YOUR INSTRUCTIONS:
Exactly as written, quote every line that follows, skipping the images.

GIVEN RECORDS:
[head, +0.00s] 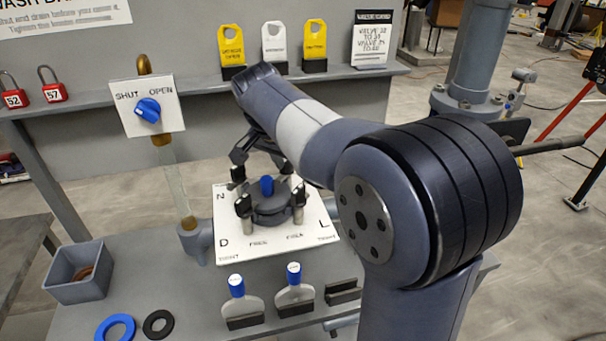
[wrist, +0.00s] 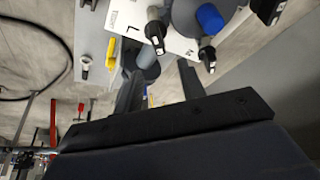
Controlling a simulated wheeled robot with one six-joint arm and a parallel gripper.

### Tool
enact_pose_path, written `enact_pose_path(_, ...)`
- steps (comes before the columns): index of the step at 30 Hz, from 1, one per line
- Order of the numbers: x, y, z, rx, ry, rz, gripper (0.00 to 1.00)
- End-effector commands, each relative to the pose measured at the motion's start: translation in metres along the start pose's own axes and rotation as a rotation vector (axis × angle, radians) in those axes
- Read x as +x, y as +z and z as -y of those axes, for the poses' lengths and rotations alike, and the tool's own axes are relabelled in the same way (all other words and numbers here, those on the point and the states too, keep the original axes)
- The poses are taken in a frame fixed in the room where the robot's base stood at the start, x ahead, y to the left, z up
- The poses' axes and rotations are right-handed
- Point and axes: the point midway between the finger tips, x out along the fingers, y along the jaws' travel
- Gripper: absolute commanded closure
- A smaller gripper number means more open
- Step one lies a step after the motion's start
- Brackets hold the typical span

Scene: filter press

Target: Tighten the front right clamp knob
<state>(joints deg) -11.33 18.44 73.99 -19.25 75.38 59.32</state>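The filter press (head: 271,207) is a dark round body on a white lettered plate (head: 228,247), with a blue cap (head: 267,185) in its middle. Dark clamp knobs with pale ends stand around it. The front right clamp knob (head: 298,194) stands at the body's right side, and the front left knob (head: 243,205) at its left. My gripper (head: 256,152) is above the back left of the press, partly hidden by my arm. In the wrist view its two fingers (wrist: 160,75) are apart with nothing held between them.
A SHUT/OPEN valve panel (head: 146,105) with a blue handle stands left. Tags (head: 273,45) and red padlocks (head: 55,92) are on the back shelf. A grey bin (head: 78,285), rings (head: 115,328) and two blue-topped scrapers (head: 238,300) are at the front of the bench.

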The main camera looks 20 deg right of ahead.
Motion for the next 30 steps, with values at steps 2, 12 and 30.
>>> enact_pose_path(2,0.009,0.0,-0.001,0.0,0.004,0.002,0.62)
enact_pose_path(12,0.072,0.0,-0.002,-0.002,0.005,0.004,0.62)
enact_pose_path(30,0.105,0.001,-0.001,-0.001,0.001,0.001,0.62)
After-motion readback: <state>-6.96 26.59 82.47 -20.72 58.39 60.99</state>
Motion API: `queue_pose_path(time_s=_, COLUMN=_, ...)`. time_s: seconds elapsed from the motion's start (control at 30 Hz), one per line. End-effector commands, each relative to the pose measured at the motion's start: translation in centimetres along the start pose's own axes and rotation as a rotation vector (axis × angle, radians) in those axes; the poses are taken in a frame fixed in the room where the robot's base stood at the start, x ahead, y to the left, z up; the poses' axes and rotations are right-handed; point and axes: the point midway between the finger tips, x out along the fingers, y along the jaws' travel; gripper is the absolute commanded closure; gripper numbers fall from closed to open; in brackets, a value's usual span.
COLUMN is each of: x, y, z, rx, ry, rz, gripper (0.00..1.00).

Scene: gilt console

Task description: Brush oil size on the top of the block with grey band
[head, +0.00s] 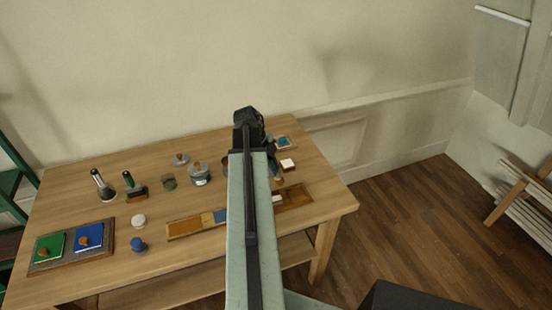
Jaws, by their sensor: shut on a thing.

SOLUTION TO THIS EXERCISE:
[head, +0.00s] 
[wrist, +0.00s] 
Controlling a simulated wheeled robot with one six-joint arm and a parallel gripper.

### Tool
enact_pose_path, written `enact_pose_path(_, ...)`
- steps (comes before the columns): index of the step at 30 Hz, from 1, one per line
- Order of the numbers: x, y, z, rx, ry, rz, gripper (0.00 to 1.00)
- End-effector commands, each relative to the pose measured at the motion's start: translation in metres along the start pose's own axes and rotation as a rotation vector (axis × angle, radians) in those axes
- Read x as +x, y as +z and z as -y of those axes, for the poses' lengths and rotations alike, and the tool's own axes are relabelled in the same way (all other words and numbers here, those on the point and the states too, keep the original axes)
- The poses are taken in a frame fixed in the room where the robot's base stood at the start, x ahead, y to the left, z up
- The poses' axes and rotations are right-handed
- Point and axes: the point midway between the finger tips, x out along the fingers, y along the jaws' travel
- Gripper: absolute commanded closure
- A smaller gripper number means more open
- Step one lies a step after the motion's start
- Brackets hold the typical span

Scene: filter press

Target: Tighten the front right clamp knob
<state>(joints deg) -11.33 18.44 73.99 -19.25 75.38 59.32</state>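The filter press (head: 271,207) is a dark round body on a white lettered plate (head: 228,247), with a blue cap (head: 267,185) in its middle. Dark clamp knobs with pale ends stand around it. The front right clamp knob (head: 298,194) stands at the body's right side, and the front left knob (head: 243,205) at its left. My gripper (head: 256,152) is above the back left of the press, partly hidden by my arm. In the wrist view its two fingers (wrist: 160,75) are apart with nothing held between them.
A SHUT/OPEN valve panel (head: 146,105) with a blue handle stands left. Tags (head: 273,45) and red padlocks (head: 55,92) are on the back shelf. A grey bin (head: 78,285), rings (head: 115,328) and two blue-topped scrapers (head: 238,300) are at the front of the bench.

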The main camera looks 20 deg right of ahead.
Motion for the next 30 steps, with values at steps 2, 12 and 30.
>>> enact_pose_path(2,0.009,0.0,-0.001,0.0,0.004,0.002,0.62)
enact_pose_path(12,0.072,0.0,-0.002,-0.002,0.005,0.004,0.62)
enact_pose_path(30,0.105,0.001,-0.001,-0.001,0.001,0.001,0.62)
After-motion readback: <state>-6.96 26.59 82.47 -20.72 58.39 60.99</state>
Motion API: `queue_pose_path(time_s=_, COLUMN=_, ...)`. time_s: seconds elapsed from the motion's start (control at 30 Hz), one per line. End-effector commands, each relative to the pose measured at the motion's start: translation in centimetres along the start pose's own axes and rotation as a rotation vector (axis × angle, radians) in those axes; the poses are taken in a frame fixed in the room where the robot's base stood at the start, x ahead, y to the left, z up; the poses' axes and rotations are right-handed; point and axes: the point midway between the finger tips, x out along the fingers, y along the jaws' travel; gripper is the absolute commanded closure; gripper numbers fall from closed to open; in brackets, a value's usual span.
COLUMN is each of: x, y, z, rx, ry, rz, gripper (0.00..1.00).

Scene: gilt console

Task description: Brush oil size on the top of the block with grey band
[head, +0.00s] 
Jaws, by their sensor: shut on a thing.

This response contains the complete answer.